Cette patience a pour conséquence de rendre le jeu de City moins spectaculaire. Avec en moyenne deux buts inscrits par match, la production offensive a atteint son plancher depuis que Pep est à la tête de l’équipe. Le point positif, c’est qu’avec une moyenne de 0,6 but encaissé par match, la défense n’a jamais été aussi performante. Dans l’optique d’un succès en Ligue des Champions, le fait que Pep ait enfin trouvé l’équilibre entre l’attaque et la défense est très prometteur. De l’autre côté de la ville, United est toujours à la recherche de cet équilibre. Alors que la saison dernière les Red Devils avaient un moment trouvé la stabilité défensive, mais étaient peu performants offensivement, c’est aujourd’hui le contraire. Avec Edinson Cavani, Anthony Martial, Mason Greenwood, Rashford et Fernandes, Solskjaer possède une grande force de frappe, qui doit compenser les lacunes derrière. Pour l’instant, il y parvient: ManU s’est déjà retrouvé mené dans douze de ses 26 matches cette saison, mais est parvenu à sept reprises à retourner complètement la situation en sa faveur. Seules deux équipes ont fait mieux dans l’histoire de la Premier League: Newcastle (dix) en 2002-2003 et Manchester United lui-même (neuf) en 2012-2013, mais c’était sur une saison entière. Les chiffres ( voir encadré) démontrent néanmoins que leurs performances offensives ne se sont pas améliorées, alors que leurs performances défensives sont moindres par rapport à la saison dernière. Si United continue à jouer à ce niveau, ce sera déjà un défi de conserver cette deuxième place. Mais le derby de dimanche constituera peut-être un tournant. À moins que City n’entame déjà son tour d’honneur?
Par Dieter Peeters
City meilleur sans KDB?
City a été privé de Kevin De Bruyne pendant un mois à cause d’une blessure aux adducteurs, mais ça n’a pas empêché l’équipe de poursuivre sa série. Du coup, certains analystes en ont déduit que les Citizens étaient meilleurs sans leur meneur de jeu. Ils font référence à la saison 2018-2019, lorsque City avait remporté le titre sans KDB, blessé durant une grande partie de la campagne, alors que la saison dernière, lorsque le titre a échappé à City, tous les ballons passaient par le Diable rouge. On oublie cependant son impact durant la saison 2017-2018, celle de tous les records, lorsque City a atteint le barre des cent points et a inscrit 106 buts. De Bruyne avait été impliqué dans un quart de ces buts. La saison dernière, c’était presque un tiers. L’équipe de Pep Guardiola est donc en partie dépendante de De Bruyne. Mais est-ce sa faute?

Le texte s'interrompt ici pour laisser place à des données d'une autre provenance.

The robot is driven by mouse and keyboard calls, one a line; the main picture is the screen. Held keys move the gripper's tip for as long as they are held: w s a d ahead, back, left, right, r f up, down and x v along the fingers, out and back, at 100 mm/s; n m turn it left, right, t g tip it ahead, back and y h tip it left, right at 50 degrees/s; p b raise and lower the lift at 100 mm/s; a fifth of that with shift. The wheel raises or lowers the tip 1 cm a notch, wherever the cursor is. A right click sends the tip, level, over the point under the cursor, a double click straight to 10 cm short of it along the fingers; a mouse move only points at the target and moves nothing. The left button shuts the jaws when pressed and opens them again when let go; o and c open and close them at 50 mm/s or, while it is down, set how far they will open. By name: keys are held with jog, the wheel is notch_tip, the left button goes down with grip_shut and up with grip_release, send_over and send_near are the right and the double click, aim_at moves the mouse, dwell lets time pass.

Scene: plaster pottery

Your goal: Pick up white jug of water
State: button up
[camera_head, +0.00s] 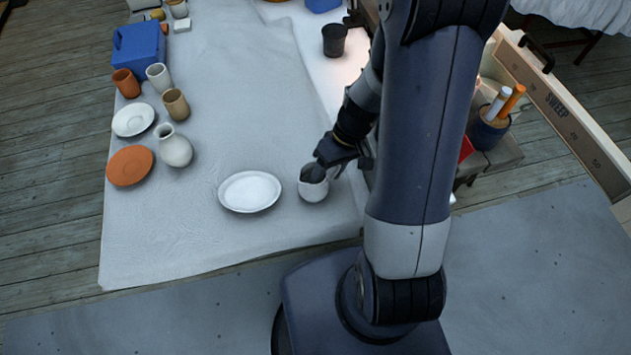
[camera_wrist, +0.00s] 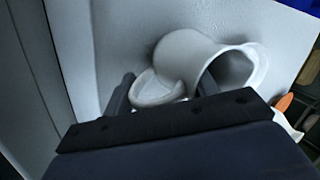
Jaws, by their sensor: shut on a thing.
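The white jug (camera_head: 313,191) stands on the cloth-covered table near its right front, beside a white plate. In the wrist view the jug (camera_wrist: 186,54) lies just past the fingers, with its dark mouth turned right and its looped handle between the fingers. My gripper (camera_head: 322,170) reaches it from above and hides part of its top. In the wrist view my gripper (camera_wrist: 165,92) is shut on the jug at the handle side; the exact contact is partly hidden. I cannot see any water inside.
The white plate (camera_head: 249,191) lies close left of the jug. A round white vase (camera_head: 176,151), an orange plate (camera_head: 130,166), a white saucer (camera_head: 133,120) and several cups stand farther left. A dark cup (camera_head: 334,40) stands at the back. The table's front middle is clear.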

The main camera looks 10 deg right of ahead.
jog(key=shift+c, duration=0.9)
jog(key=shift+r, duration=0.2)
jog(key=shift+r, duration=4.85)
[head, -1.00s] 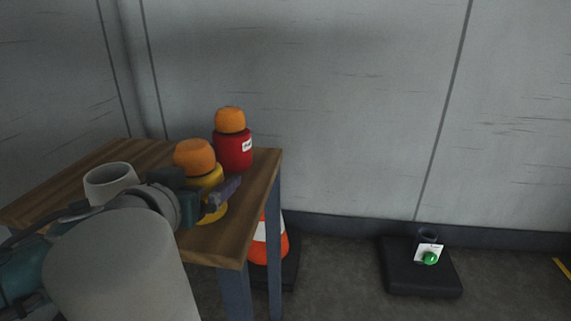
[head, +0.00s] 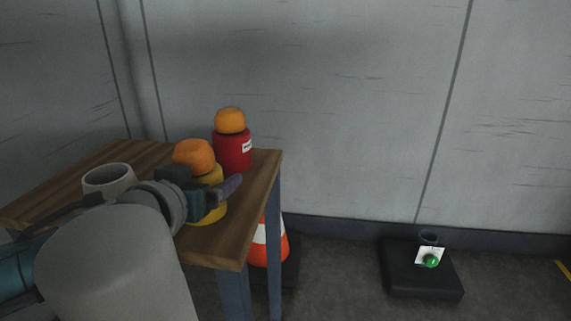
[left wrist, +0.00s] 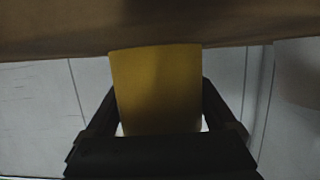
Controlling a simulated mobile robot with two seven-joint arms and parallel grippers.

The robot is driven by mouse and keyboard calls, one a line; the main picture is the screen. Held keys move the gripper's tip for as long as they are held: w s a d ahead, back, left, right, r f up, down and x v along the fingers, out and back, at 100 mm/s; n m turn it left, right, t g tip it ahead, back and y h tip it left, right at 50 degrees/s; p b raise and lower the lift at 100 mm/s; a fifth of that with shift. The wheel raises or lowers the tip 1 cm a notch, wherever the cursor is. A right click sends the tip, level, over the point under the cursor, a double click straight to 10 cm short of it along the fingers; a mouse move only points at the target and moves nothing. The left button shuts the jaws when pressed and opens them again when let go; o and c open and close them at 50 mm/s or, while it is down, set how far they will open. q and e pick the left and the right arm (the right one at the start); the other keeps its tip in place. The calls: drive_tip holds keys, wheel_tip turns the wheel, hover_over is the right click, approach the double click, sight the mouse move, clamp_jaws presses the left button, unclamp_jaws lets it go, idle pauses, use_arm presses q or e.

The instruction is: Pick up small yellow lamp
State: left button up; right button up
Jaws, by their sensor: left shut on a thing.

Cette saison, Guardiola est cependant parvenu à rendre son équipe moins dépendante de son numéro 17, même s’il reste la principale source de créativité. Sur quatre occasions que l’équipe se crée, il y en a toujours une qui provient de De Bruyne. Mais depuis le dernier derby de Manchester, davantage de joueurs sont impliqués dans le jeu offensif des Skyblues. Ilkay Gündogan, en particulier, a surpris tout le monde en marquant onze fois en quatorze matches, alors qu’avant ça, il n’avait jamais inscrit plus de six buts en une saison. Mais un jeune joueur comme Phil Foden (vingt ans) semble avoir définitivement trouvé sa place parmi les grands. Avec, en plus, Bernardo Silva, Raheem Sterling et Riyad Mahrez qui ont retrouvé leur niveau, City dispose de nombreuses armes différentes. Pep a donc trouvé une solution collective à l’absence de De Bruyne, car son équipe joue différemment depuis le dernier derby en décembre. Pourtant, les chiffres démontrent que KDB reste toujours l’homme de la dernière passe. Dans des matches compliqués, comme celui de dimanche peut-être, il est, plus que quiconque, capable de faire la différence individuellement.